Nengajou 年賀状  a New Year's postcard. Like Christmas cards, you should send these to all family households and to お世話になった人, all those who you have a connection with/who helped you out in the past year. One lady I know sends out about 600 of these cards each year. They are not easy to write. These days you can get software that prints them out for you, but usually you have to write the addresses and a little message (in extremely formal Japanese for the occasion) on the cards by hand, in your best handwriting. If you get a card from someone you haven't sent one to, you should send one off to them in the first few days of the new year. I tried writing them one year and it was very difficult--but not many young people write nengajou anyway. We get by with the digital version on LINE, text, or Facebook. It's usually up to the wife to prepare, write, and send nengajou, but thanks to dismal kanji skills I told Yuya if he wants to do nengajou he has to write them himself--so we don't send them (why do I sometimes get the feeling he's using me as an excuse to act less Japanese than he should?). There is something very charming about nengajou however. If you drop them off at the post office by a certain date at the end of December, they are guaranteed delivered on New Year's Day. I'll never forget going out early in the morning January 1st one year and seeing cavalcades of the red postal motorbikes buzzing through the neighborhood busily delivering stacks of the cards.

Oomisoka 大晦日 the 31st of December and New Years Eve. By this day much of Japan's population has shifted to the countryside to their ancestral homes, or en route. The 下り (outbound from Tokyo) traffic usually peaks on this day. 
Welcoming the New Year for us is spent gathered around the TV watching the annual 紅白歌合戦, Red and White Singing Contest, around four hours of performances by major bands and artists, commenting on who hasn't aged well or who wasn't invited to perform this year. The New Years TV programs are things of magic and wonder: the hosts dress up in formal kimono, all your favorite dramas from the past year get rebroadcast along with the goofiest comedy shows--the kind that end up on YouTube or WTF Japan and make us all think Japan is way more whacked than it really is. 
An older tradition for this day is 年越しそば toshikoshi soba, or eating soba (buckwheat) noodles. The long length of the noodles symbolizes wishes for a long life.
When we stay at Yuya's parents' house, we often sleep in the 和室、washitsu (Japanese room or tatami-mat room). Most houses are built in the Western style with flooring but have one special traditional room near the front of the house for guests. The in-laws' usually doubles as a storage place throughout the year but during New Years it's cleaned out. I always notice my mother-in-law arranging offerings of mochi (pounded rice cakes) and mikan oranges in the 仏壇、butsudan "god shelf" or household altar. Its little doors are usually closed up, but on the night of the 31st, I noticed it had been left open a crack. Was it supposed to be opened wide all the way, to allow for the passage of the New Year's god, and had she opened it just a crack so as not to offend her Christian son and daughter-in-law? I didn't know. Laying in the dark knowing it was open made me want to shut it, but then I thought shutting it against the passage of some god was just as superstitious as keeping it open for the same reason, so I rolled over and went to sleep.

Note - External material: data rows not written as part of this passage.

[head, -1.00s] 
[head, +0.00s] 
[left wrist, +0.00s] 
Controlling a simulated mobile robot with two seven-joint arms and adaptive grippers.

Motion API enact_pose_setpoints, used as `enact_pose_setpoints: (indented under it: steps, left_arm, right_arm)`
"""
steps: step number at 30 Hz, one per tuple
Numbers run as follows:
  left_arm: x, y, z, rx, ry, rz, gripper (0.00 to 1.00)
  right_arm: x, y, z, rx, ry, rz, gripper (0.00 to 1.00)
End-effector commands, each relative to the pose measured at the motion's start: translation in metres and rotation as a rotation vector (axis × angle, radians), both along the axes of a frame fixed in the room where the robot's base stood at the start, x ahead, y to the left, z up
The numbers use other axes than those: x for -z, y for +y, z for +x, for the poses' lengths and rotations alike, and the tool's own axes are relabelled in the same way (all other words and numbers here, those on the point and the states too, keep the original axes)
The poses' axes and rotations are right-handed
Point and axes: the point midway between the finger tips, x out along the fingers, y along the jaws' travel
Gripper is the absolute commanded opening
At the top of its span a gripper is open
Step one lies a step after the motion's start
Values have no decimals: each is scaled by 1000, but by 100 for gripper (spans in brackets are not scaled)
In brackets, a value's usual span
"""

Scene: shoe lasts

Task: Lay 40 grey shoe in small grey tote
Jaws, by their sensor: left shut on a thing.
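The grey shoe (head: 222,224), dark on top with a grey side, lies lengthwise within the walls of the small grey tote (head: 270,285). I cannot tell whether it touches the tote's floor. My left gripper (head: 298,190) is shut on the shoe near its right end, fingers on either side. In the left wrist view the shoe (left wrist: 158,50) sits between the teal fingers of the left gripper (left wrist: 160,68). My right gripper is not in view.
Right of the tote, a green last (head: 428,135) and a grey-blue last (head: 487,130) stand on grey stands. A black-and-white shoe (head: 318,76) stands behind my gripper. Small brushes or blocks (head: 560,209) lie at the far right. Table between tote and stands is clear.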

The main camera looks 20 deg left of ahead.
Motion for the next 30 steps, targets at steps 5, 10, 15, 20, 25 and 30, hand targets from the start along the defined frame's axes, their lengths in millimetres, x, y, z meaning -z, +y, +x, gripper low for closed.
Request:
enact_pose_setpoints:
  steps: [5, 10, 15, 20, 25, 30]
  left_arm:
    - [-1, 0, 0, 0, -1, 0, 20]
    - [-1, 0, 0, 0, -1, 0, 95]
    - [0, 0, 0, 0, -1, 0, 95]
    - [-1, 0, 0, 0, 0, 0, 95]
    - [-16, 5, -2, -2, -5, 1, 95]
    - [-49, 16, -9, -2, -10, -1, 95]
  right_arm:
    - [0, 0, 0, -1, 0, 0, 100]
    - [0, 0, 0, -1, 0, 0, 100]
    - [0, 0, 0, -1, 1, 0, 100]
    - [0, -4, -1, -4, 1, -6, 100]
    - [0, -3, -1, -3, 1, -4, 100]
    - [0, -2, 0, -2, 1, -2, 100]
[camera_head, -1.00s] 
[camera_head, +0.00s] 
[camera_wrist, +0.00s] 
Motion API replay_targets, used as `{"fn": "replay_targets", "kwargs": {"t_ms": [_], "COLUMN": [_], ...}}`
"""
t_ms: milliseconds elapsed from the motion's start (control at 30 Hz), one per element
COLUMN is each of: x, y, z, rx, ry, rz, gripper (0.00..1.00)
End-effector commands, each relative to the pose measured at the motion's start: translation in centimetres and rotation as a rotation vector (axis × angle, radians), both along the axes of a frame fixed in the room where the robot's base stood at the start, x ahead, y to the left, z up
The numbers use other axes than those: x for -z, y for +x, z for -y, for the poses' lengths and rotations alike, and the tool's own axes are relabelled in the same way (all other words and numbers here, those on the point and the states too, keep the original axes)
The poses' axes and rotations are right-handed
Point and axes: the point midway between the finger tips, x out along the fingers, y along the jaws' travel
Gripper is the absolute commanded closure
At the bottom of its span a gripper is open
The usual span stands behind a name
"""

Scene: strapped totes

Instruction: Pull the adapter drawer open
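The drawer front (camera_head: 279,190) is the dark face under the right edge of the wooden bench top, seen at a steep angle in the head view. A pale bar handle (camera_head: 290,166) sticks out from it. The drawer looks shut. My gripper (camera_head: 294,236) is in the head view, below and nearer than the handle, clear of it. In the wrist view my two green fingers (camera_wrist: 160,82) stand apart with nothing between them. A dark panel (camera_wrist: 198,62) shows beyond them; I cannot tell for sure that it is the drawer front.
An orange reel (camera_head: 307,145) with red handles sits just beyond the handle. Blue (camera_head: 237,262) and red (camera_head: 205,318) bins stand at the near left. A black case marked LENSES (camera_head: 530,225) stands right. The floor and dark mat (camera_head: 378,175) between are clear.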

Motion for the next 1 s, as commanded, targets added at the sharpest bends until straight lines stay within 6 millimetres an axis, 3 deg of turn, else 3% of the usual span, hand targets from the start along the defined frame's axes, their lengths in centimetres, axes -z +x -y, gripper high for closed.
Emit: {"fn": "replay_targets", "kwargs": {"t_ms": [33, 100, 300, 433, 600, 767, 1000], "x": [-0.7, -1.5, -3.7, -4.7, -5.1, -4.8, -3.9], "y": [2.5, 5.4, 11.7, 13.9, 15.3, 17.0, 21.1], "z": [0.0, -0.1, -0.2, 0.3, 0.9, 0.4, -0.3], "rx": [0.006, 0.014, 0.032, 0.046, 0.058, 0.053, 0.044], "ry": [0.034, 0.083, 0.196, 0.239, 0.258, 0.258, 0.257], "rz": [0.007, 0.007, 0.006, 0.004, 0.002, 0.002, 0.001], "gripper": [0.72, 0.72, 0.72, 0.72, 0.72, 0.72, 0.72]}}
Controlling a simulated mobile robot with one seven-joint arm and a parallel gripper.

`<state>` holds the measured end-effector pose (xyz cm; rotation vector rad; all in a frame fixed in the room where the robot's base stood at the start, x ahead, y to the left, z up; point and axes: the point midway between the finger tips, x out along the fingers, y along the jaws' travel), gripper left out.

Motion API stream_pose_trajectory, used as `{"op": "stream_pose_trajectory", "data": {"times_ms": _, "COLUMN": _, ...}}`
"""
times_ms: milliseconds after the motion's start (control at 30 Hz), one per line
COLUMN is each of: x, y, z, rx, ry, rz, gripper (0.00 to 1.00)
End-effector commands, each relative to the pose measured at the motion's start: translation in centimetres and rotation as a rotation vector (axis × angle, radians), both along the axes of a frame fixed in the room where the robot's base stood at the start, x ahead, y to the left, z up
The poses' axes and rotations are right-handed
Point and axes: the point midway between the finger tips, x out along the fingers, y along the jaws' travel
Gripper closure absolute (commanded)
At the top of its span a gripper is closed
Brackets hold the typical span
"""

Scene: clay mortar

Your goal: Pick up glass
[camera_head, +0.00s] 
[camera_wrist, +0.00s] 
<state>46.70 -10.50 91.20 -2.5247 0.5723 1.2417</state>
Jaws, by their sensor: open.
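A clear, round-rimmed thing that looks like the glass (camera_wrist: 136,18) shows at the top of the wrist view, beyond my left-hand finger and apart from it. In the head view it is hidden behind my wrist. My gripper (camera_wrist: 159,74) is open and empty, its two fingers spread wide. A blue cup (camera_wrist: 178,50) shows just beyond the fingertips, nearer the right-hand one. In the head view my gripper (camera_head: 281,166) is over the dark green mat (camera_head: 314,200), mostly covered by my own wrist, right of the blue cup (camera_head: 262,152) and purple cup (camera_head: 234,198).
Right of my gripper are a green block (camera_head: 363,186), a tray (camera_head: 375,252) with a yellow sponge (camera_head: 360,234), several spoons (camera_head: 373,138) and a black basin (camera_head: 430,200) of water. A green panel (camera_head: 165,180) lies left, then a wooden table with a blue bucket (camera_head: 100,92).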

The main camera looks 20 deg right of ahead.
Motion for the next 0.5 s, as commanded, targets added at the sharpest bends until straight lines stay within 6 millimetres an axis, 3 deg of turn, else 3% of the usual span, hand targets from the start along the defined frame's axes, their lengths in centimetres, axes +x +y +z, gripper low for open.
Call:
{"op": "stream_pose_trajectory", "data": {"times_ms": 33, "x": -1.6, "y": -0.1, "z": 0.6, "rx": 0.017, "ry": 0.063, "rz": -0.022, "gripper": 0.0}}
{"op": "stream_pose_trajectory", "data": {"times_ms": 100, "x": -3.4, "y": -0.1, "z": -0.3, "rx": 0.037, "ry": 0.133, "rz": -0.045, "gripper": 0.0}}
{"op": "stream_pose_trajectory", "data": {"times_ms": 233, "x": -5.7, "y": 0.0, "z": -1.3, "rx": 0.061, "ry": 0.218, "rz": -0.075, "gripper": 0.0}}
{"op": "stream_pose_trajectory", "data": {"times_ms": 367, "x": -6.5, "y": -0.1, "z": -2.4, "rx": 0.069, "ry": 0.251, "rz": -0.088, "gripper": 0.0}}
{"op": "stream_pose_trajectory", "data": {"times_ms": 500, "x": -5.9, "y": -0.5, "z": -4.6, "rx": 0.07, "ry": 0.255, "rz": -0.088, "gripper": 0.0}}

First sunrise of 2016 from the beach near Yuya's hometown
Hatsuhinode 初日の出 
After midnight, you can use the greeting あけましておめでとうございます akemashite omedetou gozaimasu, Happy New Year. Before this day you may only use "have a good New Year" 良いお年を yoi otoshi o. Don't mix them up!
Early in the morning of January 1st 元旦 gantan, the first day of the year, Yuya's family bundles up into the car and we head to the beach to catch the first sunrise. It's cold and it's early but the beach is always lined with folks waiting for the sun. Once it comes up, heads are bowed and prayers for a healthy new year are offered. Yuya and I don't bow or pray to the sun, but it is a moving moment to get up in the dark and cold and wait for its light. The brightness, power, and warmth of it is really astonishing. Every year's hatsuhinode makes me think I can understand why the sun is worshiped by so many cultures.

Osechi お節 Because the shops and markets are all closed around New Years, this salty, sweet, pickled selection of special dishes comes out every New Year's Day in most households. You can make it yourself or order lavish sets from department stores weeks in advance. You might eat omochi (pounded rice cakes) egg rolls, kamaboko (processed fish/imitation crab slices), sweet black beans, kazunoko (salty fish roe) etc. etc. Each dish has a superstitious meaning, for example the many eggs in the kazunoko are supposed to boost fertility.

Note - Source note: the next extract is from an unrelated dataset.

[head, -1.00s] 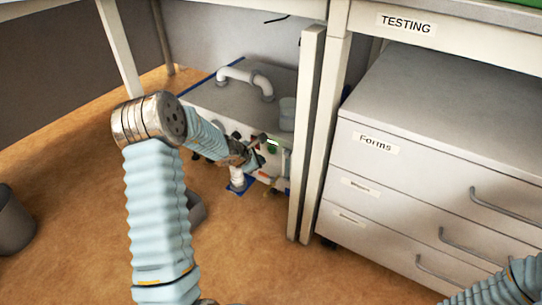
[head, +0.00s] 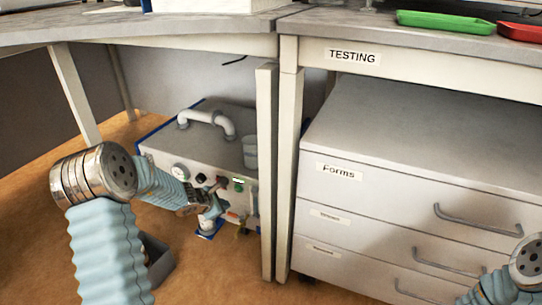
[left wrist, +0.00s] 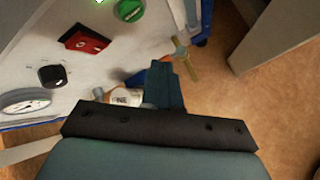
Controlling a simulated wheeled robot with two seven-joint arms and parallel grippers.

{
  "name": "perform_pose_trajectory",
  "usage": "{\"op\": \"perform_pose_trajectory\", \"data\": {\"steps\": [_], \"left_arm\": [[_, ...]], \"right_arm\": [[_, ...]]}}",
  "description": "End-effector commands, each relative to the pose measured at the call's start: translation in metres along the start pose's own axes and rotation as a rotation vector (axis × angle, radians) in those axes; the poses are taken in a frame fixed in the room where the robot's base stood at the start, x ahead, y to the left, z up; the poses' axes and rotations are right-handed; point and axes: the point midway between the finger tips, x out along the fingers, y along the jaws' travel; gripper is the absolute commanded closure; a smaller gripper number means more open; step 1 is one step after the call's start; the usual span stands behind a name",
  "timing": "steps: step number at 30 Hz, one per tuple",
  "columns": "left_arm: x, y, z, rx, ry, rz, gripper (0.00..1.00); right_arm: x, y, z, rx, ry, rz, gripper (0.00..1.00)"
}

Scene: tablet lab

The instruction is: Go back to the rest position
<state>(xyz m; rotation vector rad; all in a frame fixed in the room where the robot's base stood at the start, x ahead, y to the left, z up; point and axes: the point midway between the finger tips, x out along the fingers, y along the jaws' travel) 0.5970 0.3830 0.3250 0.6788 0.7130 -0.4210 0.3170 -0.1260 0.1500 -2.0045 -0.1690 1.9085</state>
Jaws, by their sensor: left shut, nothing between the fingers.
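My left gripper (head: 216,188) is shut and empty in front of the front panel of a grey box-shaped machine (head: 165,145) under the table. In the left wrist view its closed fingers (left wrist: 165,85) point at the panel's lower edge, beside a yellow-handled valve (left wrist: 187,62). I cannot tell whether they touch anything. The panel has a green button (left wrist: 129,10), a red switch (left wrist: 86,41), a black knob (left wrist: 52,76) and a round gauge (left wrist: 25,101). My right arm shows at the lower right of the head view, but its gripper is out of view.
A white table leg (head: 267,170) stands just right of the machine. A drawer cabinet (head: 400,210) marked "Forms" fills the right side. The tabletop edge (head: 130,35) runs above the machine. A grey bin (head: 158,262) stands on the floor behind my left arm. Green (head: 455,22) and red trays lie on the right tabletop.

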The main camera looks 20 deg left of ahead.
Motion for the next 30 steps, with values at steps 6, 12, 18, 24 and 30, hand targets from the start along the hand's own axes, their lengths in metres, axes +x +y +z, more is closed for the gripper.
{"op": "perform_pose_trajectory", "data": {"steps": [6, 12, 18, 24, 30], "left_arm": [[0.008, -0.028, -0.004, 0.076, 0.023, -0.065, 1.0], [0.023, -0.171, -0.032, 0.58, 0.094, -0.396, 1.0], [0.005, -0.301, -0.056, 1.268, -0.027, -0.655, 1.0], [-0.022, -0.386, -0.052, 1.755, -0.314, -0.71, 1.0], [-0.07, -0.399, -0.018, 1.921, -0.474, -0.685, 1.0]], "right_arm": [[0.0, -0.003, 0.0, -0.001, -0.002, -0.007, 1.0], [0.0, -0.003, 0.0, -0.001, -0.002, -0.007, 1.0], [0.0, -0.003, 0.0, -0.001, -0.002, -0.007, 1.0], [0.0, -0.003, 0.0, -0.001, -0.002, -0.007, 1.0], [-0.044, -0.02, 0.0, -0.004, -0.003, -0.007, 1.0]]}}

The money is usually given in a
little envelope like this

Otoshidama お年玉 In a country that traditionally didn't do birthday or Christmas presents, this is what kids look forward to. Otoshidama is a New Year's gift of money from relatives, anywhere from $30-$300 per relative, so some kids are rolling in dough this time of year! Since we're adults with jobs now Yuya and I shouldn't technically get otoshidama anymore, but Yuya's grandma always finds a way to slip him something on the sly. I guess he will always be her cute little grandson!

Onenga snacks: more monkeys!
Onenga お年賀 One should never visit someone's house or relatives without bringing something, and for the New Year the gift of little regional sweets or delicacies is called onenga. You can get them specially wrapped when you buy them but be sure to get the right label. Onenga means it has to be given on or just after New Year's Day, not before!

The season of the new year in Japan is so rich with tradition, superstition, and religion (as far as it goes in the average Japanese household) that every year is an intercultural experience that serves to remind me I'm definitely in Japan!  There is so much going on and so much importance placed on stopping the routine and doing certain once-a-year rituals correctly that the new year starting really does feel like turning over a new leaf, and the passage of the years seems more cyclical than at home in the U.S. Our daily life doesn't usually have much to do with "traditional" things here in Japan, but during New Year's it's all around us, in the family meetings and church life even (we do a big cleaning there and many churches also hold a 元旦礼拝、January 1st special service). I used to watch this season from afar as it were, as a student and a singleton, but now with family here we are in the position of having to decide how to engage with these deep traditions. I'm sure if we have kids it will be different as well. In any case, we're grateful for the good year 2015 was for us and want to continue to hope in the Lord each day of 2016.